*Problem to work on*:
Retype the material in full, keeping every word the same.

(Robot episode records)
— begin —

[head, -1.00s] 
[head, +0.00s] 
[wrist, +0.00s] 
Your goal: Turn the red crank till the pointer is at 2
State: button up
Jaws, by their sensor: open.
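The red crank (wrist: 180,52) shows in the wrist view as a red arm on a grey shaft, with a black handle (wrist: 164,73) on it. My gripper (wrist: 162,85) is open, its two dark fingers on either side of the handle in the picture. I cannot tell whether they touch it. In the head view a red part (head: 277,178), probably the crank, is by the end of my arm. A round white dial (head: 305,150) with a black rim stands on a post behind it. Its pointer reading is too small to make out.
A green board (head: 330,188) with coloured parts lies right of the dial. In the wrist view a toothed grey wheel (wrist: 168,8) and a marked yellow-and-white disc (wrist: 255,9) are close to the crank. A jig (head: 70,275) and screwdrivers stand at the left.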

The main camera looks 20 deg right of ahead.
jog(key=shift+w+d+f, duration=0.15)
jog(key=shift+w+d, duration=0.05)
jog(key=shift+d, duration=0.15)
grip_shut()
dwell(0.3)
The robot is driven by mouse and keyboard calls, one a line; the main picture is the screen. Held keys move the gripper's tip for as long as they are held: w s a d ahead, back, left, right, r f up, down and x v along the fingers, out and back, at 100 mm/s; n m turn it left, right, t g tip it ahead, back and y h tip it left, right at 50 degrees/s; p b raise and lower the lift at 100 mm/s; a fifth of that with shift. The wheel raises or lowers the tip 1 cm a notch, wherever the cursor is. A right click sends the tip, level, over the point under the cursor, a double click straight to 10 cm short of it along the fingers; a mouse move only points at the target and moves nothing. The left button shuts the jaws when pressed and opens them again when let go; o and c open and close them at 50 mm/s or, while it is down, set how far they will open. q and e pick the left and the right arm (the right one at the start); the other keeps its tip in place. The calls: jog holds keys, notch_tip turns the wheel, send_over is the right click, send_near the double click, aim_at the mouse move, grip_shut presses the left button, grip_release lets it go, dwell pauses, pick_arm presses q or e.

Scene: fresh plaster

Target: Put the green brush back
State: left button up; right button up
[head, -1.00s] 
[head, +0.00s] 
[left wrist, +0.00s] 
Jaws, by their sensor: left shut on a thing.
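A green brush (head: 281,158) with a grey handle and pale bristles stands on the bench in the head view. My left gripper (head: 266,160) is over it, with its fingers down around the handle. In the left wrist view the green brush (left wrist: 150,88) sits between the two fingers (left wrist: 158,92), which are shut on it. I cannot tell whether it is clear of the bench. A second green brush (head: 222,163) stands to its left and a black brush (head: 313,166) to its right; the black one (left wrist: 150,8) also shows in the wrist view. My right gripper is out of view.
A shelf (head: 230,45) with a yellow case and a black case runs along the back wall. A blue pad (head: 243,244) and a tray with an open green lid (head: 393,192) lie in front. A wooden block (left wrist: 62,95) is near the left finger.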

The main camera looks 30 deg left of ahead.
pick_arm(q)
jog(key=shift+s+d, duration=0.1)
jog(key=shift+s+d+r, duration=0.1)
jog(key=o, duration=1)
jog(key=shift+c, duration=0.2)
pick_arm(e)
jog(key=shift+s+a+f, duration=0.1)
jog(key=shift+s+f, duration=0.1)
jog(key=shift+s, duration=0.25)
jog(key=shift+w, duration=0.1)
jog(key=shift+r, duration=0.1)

— end —

*Solution for this exercise*:
[head, -1.00s] 
[head, +0.00s] 
[wrist, +0.00s] 
Your goal: Turn the red crank till the pointer is at 2
State: button up
Jaws, by their sensor: open.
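The red crank (wrist: 180,52) shows in the wrist view as a red arm on a grey shaft, with a black handle (wrist: 164,73) on it. My gripper (wrist: 162,85) is open, its two dark fingers on either side of the handle in the picture. I cannot tell whether they touch it. In the head view a red part (head: 277,178), probably the crank, is by the end of my arm. A round white dial (head: 305,150) with a black rim stands on a post behind it. Its pointer reading is too small to make out.
A green board (head: 330,188) with coloured parts lies right of the dial. In the wrist view a toothed grey wheel (wrist: 168,8) and a marked yellow-and-white disc (wrist: 255,9) are close to the crank. A jig (head: 70,275) and screwdrivers stand at the left.

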The main camera looks 20 deg right of ahead.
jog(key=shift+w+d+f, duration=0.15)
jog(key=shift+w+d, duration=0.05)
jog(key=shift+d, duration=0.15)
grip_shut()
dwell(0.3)
The robot is driven by mouse and keyboard calls, one a line; the main picture is the screen. Held keys move the gripper's tip for as long as they are held: w s a d ahead, back, left, right, r f up, down and x v along the fingers, out and back, at 100 mm/s; n m turn it left, right, t g tip it ahead, back and y h tip it left, right at 50 degrees/s; p b raise and lower the lift at 100 mm/s; a fifth of that with shift. The wheel raises or lowers the tip 1 cm a notch, wherever the cursor is. A right click sends the tip, level, over the point under the cursor, a double click straight to 10 cm short of it along the fingers; a mouse move only points at the target and moves nothing. The left button shuts the jaws when pressed and opens them again when let go; o and c open and close them at 50 mm/s or, while it is down, set how far they will open. q and e pick the left and the right arm (the right one at the start); the other keeps its tip in place. The calls: jog holds keys, notch_tip turns the wheel, send_over is the right click, send_near the double click, aim_at the mouse move, grip_shut presses the left button, grip_release lets it go, dwell pauses, pick_arm presses q or e.

Scene: fresh plaster

Target: Put the green brush back
State: left button up; right button up
[head, -1.00s] 
[head, +0.00s] 
[left wrist, +0.00s] 
Jaws, by their sensor: left shut on a thing.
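A green brush (head: 281,158) with a grey handle and pale bristles stands on the bench in the head view. My left gripper (head: 266,160) is over it, with its fingers down around the handle. In the left wrist view the green brush (left wrist: 150,88) sits between the two fingers (left wrist: 158,92), which are shut on it. I cannot tell whether it is clear of the bench. A second green brush (head: 222,163) stands to its left and a black brush (head: 313,166) to its right; the black one (left wrist: 150,8) also shows in the wrist view. My right gripper is out of view.
A shelf (head: 230,45) with a yellow case and a black case runs along the back wall. A blue pad (head: 243,244) and a tray with an open green lid (head: 393,192) lie in front. A wooden block (left wrist: 62,95) is near the left finger.

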The main camera looks 30 deg left of ahead.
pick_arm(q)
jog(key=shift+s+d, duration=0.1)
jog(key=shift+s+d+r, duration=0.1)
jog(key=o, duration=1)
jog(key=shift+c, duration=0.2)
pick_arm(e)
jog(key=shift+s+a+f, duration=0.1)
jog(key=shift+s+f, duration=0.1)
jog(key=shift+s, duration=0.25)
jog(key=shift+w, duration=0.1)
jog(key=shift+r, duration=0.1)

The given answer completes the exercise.